Data items:
○ ○ ○
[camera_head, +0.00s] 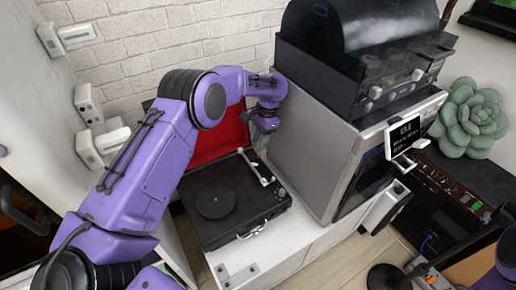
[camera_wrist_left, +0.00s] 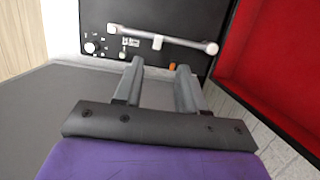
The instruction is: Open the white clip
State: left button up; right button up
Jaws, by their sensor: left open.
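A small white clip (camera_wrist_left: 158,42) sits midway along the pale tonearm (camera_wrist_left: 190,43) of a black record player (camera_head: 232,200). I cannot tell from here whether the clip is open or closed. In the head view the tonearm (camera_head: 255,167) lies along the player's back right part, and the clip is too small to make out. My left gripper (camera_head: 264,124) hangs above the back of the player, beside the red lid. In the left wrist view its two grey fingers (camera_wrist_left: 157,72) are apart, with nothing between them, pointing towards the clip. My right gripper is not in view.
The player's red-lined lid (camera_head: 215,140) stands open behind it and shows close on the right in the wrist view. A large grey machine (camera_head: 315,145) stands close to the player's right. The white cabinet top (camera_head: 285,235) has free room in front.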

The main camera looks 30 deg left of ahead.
○ ○ ○
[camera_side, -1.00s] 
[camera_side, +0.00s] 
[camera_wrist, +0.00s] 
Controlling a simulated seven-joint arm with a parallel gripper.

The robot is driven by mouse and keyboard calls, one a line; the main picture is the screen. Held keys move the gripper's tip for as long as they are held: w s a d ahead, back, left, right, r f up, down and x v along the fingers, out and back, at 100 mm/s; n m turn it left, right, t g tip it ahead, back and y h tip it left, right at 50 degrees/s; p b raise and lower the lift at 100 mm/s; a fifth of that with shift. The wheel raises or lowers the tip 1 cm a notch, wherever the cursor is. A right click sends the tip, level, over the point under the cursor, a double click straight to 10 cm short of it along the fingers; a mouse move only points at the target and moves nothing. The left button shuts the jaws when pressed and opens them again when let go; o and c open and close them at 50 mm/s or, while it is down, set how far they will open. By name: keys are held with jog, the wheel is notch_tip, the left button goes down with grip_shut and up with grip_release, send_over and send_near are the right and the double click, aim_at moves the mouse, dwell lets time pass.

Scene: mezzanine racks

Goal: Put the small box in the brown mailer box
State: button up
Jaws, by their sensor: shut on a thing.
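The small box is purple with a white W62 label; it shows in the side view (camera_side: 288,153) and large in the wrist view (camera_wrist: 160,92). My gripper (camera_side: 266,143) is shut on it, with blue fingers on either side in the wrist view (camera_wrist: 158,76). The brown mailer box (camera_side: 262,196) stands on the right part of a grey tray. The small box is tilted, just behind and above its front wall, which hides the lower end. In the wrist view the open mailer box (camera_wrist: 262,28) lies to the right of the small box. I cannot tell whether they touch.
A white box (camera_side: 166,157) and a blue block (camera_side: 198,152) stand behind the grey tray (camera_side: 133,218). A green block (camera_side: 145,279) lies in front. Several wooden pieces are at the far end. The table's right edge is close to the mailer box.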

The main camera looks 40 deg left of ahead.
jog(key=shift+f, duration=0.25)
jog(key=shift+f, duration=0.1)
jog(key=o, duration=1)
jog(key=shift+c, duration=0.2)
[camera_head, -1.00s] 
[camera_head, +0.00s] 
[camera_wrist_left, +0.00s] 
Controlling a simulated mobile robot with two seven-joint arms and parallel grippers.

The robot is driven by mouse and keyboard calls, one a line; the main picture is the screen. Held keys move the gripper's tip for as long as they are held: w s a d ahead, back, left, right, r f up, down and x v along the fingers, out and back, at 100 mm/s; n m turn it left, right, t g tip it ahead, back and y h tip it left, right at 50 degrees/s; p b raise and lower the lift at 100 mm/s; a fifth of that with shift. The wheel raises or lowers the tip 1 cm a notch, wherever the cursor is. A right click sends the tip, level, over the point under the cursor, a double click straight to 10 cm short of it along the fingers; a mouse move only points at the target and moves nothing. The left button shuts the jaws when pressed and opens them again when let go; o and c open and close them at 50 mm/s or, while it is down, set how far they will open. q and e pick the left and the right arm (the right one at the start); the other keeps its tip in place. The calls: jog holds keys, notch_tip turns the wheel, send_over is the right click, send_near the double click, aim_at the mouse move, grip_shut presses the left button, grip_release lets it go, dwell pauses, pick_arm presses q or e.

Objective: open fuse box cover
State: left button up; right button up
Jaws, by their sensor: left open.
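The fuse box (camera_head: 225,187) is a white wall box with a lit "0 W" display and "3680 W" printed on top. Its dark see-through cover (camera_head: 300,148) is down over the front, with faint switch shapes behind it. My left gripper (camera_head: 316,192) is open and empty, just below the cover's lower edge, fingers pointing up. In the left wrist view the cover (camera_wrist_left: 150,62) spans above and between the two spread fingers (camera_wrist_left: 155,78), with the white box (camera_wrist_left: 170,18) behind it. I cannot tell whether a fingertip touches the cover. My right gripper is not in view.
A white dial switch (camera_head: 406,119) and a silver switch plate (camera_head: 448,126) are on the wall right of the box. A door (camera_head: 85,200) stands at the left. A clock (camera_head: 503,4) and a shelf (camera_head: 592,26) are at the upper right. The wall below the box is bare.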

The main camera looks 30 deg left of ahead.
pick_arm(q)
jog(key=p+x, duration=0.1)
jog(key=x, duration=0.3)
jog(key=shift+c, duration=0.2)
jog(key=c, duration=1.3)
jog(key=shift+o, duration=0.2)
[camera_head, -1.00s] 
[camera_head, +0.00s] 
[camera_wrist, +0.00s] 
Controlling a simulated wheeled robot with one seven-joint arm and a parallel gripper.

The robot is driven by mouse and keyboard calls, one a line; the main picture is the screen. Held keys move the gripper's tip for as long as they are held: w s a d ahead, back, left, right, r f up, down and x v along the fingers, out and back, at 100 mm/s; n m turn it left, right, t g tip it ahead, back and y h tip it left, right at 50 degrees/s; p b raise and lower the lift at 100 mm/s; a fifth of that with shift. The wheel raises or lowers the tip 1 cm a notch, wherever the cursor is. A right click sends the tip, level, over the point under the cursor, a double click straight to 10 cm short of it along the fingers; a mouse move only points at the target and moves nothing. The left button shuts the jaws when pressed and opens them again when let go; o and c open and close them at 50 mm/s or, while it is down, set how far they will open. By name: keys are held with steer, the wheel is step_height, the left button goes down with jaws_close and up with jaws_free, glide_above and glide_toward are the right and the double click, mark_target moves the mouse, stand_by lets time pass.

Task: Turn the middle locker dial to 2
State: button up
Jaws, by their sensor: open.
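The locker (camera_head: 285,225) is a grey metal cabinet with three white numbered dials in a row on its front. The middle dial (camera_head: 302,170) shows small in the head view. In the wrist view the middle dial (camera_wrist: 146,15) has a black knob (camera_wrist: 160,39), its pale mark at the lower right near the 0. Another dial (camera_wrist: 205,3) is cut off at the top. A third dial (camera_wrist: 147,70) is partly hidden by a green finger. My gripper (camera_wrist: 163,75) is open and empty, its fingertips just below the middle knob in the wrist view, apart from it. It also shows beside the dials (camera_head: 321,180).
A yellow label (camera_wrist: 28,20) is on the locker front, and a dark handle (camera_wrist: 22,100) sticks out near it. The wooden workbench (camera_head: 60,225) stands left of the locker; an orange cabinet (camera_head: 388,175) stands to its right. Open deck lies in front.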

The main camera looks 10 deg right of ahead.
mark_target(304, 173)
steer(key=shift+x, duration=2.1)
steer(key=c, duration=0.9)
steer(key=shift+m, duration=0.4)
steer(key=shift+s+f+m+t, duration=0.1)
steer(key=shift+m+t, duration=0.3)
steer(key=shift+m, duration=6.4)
○ ○ ○
- WRITTEN REQUEST: From the line with "[camera_side, -1.00s]" through the line with "Controlling a simulated seven-joint", set down every line exactly and nothing besides.

- TASK OUTPUT:
[camera_side, -1.00s] 
[camera_side, +0.00s] 
[camera_wrist, +0.00s] 
Controlling a simulated seven-joint arm with a parallel gripper.

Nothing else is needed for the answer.